[Records]
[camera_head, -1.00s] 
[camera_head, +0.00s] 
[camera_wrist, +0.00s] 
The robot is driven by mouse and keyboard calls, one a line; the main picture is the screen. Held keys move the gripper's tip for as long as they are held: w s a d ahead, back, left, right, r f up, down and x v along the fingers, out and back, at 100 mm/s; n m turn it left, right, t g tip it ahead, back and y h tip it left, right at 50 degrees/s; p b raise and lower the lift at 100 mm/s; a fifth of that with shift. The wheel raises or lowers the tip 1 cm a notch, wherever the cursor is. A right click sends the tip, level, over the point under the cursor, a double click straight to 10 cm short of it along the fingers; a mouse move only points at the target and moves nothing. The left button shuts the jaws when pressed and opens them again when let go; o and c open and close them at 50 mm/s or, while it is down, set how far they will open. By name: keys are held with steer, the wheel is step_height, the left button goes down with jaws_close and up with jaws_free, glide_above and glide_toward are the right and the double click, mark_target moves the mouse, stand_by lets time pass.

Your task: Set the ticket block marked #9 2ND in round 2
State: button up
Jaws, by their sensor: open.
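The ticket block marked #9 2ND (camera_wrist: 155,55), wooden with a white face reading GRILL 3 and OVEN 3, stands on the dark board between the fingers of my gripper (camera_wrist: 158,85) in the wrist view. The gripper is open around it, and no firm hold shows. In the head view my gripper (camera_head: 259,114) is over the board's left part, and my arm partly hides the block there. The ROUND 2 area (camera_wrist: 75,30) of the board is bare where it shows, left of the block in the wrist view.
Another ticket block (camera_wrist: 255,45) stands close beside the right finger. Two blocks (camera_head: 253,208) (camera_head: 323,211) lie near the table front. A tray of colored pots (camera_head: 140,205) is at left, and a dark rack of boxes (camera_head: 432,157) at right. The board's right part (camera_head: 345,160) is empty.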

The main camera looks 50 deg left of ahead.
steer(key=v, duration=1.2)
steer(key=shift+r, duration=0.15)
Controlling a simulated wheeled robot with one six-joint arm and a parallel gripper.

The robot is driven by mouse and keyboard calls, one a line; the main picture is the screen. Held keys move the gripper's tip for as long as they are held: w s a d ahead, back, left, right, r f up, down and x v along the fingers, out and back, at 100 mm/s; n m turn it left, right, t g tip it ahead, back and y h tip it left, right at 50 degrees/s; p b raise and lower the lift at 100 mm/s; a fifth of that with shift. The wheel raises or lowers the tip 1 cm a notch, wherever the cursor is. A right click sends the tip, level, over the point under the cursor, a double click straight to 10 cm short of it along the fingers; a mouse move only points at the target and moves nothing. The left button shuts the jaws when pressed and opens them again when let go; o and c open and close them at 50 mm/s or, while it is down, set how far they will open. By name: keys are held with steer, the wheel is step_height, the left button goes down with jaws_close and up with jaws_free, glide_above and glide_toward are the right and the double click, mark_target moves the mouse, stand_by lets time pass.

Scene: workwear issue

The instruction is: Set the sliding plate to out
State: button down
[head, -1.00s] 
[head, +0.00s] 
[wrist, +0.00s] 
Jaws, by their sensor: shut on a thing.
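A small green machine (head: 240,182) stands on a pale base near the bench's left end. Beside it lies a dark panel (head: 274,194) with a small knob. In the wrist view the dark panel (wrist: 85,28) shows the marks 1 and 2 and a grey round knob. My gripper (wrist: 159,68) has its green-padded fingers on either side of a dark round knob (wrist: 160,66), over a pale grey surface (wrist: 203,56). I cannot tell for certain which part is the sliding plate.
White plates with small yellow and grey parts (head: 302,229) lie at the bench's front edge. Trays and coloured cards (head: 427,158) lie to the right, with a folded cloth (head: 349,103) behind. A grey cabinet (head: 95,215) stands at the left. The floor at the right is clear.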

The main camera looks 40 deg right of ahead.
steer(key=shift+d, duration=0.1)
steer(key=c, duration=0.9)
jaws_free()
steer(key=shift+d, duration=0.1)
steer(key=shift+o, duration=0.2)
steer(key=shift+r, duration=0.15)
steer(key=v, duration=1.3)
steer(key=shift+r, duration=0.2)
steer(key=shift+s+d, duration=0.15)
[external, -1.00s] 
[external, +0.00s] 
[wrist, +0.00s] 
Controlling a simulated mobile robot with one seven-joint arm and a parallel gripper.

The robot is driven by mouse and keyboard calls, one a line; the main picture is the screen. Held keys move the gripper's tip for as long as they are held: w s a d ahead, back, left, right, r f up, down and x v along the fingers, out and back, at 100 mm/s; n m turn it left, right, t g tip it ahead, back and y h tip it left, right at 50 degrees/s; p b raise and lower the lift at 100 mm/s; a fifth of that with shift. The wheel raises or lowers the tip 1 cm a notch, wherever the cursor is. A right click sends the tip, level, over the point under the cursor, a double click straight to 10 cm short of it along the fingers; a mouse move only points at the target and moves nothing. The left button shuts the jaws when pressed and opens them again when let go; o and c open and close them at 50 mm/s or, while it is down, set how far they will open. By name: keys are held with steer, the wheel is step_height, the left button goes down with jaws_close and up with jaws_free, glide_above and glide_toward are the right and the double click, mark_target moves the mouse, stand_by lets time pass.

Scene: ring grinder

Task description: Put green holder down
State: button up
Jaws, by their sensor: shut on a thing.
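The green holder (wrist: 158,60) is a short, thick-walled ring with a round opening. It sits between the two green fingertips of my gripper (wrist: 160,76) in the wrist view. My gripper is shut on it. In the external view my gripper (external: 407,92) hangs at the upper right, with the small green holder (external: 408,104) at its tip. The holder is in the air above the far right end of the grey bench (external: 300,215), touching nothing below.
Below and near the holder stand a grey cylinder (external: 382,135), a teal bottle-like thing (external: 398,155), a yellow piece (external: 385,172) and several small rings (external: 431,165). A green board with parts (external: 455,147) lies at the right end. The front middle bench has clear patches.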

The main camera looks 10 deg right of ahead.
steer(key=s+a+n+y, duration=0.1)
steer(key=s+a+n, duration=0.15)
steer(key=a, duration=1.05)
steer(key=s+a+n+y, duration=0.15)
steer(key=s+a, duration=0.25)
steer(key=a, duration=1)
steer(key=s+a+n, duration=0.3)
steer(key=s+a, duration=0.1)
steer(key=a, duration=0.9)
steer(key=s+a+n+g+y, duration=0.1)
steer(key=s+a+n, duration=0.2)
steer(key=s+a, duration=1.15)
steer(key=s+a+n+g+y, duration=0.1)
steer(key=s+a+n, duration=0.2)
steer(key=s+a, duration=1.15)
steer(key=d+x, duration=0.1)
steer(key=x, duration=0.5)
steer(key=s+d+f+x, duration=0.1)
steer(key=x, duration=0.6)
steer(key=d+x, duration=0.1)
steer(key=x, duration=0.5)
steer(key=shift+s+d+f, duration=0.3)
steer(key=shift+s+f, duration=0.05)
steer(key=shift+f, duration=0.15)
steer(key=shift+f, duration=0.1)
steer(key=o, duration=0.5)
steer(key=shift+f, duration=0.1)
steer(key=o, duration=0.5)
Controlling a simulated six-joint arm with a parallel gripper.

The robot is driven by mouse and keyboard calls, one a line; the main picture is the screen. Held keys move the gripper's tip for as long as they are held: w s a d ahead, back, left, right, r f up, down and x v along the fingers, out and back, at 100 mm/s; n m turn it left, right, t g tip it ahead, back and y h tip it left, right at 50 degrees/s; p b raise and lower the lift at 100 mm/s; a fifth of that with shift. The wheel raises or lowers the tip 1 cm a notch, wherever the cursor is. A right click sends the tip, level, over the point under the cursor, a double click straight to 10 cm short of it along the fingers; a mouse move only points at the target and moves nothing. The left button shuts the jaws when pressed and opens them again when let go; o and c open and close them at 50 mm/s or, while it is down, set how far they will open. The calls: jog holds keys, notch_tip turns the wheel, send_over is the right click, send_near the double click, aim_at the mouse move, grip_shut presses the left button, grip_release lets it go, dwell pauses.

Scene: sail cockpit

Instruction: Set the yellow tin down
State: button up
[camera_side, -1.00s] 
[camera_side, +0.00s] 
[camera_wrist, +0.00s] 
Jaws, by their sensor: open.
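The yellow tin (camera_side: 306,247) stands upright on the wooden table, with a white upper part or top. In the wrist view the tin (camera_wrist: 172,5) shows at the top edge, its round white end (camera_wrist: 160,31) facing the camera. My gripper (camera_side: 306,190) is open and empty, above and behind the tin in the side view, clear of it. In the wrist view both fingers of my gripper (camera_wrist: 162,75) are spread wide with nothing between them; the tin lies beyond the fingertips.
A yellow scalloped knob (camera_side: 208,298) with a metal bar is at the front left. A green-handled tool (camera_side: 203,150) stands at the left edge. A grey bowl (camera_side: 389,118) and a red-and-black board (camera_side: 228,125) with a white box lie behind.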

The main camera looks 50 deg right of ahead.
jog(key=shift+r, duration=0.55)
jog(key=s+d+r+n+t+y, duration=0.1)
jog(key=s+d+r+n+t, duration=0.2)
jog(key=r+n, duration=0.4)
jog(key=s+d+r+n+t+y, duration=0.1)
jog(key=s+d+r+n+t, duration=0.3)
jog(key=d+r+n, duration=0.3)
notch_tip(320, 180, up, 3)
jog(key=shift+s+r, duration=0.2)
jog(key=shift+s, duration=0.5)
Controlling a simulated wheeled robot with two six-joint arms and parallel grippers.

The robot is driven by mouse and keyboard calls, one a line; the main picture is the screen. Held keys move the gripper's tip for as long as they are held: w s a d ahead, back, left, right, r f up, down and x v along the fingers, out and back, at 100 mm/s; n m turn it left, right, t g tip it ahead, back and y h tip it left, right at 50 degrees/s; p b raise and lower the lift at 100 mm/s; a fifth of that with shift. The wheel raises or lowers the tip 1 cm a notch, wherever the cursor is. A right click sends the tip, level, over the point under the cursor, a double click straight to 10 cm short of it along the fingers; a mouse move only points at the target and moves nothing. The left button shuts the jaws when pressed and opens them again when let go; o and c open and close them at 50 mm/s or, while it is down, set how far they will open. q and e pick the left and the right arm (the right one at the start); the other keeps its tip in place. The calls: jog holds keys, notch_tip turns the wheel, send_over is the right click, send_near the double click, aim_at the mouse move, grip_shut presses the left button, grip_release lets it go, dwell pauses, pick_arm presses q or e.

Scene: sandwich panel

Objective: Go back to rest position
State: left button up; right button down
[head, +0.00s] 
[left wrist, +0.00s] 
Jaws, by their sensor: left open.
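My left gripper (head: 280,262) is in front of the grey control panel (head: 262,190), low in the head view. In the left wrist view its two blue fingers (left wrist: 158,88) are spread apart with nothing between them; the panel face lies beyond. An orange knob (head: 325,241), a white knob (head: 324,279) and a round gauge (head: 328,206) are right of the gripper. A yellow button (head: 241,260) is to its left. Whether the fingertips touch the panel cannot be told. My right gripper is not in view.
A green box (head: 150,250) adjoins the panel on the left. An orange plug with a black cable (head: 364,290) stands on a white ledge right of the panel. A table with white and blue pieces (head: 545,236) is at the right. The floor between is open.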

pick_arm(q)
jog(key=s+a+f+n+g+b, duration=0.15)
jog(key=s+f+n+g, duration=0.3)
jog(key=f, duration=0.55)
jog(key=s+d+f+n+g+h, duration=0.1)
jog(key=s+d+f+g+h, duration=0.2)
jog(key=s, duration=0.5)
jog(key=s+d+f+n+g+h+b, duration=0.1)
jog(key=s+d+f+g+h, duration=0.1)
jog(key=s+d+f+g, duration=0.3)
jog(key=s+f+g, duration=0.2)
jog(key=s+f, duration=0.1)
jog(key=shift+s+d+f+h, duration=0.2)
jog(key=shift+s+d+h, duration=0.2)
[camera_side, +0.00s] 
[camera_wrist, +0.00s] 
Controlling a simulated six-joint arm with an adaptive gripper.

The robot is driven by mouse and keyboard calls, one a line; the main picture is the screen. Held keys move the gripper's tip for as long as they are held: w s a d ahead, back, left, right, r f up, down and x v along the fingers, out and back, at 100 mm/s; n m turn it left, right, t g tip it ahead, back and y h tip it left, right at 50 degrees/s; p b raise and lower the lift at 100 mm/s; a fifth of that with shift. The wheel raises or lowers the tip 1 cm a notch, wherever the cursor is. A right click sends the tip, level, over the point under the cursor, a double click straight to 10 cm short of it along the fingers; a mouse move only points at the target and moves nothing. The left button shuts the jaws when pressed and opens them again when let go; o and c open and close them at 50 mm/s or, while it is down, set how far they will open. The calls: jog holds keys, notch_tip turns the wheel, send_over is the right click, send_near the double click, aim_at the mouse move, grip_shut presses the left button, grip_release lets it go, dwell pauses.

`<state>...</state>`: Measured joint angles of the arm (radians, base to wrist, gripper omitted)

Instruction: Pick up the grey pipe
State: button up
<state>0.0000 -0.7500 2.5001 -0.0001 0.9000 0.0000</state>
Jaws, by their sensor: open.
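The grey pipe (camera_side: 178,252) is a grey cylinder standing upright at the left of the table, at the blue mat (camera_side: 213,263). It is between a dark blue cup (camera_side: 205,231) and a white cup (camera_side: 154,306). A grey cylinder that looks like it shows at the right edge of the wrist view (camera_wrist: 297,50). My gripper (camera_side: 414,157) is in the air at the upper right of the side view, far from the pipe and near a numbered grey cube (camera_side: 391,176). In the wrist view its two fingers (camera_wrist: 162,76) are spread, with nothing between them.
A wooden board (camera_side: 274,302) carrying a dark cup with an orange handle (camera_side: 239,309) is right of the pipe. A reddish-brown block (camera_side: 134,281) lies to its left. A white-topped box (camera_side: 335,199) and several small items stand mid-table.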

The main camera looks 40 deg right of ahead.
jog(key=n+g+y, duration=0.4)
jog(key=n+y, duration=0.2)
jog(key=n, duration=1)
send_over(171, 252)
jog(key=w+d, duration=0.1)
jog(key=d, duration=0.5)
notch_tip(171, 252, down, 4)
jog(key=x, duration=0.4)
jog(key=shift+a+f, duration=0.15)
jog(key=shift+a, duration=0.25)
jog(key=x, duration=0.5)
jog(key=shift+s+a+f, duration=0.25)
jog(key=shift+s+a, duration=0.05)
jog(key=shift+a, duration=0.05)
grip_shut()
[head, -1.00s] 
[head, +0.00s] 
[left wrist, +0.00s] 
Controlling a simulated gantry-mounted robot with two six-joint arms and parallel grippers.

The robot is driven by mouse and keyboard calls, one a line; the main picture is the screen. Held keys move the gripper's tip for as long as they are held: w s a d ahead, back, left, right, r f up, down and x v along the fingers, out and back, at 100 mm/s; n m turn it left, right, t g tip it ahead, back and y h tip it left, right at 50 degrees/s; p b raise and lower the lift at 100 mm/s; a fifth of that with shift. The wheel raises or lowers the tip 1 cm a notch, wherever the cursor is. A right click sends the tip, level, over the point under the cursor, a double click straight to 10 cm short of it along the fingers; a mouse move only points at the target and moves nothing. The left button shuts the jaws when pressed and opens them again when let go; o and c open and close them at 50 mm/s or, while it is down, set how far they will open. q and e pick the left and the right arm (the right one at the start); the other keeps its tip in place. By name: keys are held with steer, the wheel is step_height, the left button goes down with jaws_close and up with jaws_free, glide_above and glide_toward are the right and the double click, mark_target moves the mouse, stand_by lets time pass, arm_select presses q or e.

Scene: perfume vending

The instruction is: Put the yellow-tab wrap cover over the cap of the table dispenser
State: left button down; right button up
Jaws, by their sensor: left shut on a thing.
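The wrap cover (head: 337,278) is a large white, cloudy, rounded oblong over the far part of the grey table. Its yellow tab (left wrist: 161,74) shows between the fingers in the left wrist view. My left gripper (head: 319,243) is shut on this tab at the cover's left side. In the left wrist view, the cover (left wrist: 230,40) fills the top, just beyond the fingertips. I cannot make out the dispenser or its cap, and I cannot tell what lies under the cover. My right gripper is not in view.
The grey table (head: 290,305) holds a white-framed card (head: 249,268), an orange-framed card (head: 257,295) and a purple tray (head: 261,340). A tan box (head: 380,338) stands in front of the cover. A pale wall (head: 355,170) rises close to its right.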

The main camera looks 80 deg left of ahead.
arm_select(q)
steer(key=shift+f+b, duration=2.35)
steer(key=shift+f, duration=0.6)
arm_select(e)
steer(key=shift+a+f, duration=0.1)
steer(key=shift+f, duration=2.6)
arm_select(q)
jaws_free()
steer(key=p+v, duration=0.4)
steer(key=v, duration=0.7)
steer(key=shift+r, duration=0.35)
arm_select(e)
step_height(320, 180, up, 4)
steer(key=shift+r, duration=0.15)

- [WHAT YOU WILL DO] Show every line where the string "Scene" appears.

- [SOLUTION FOR THIS PROBLEM]
Scene: workwear issue
Scene: ring grinder
Scene: sail cockpit
Scene: sandwich panel
Scene: perfume vending

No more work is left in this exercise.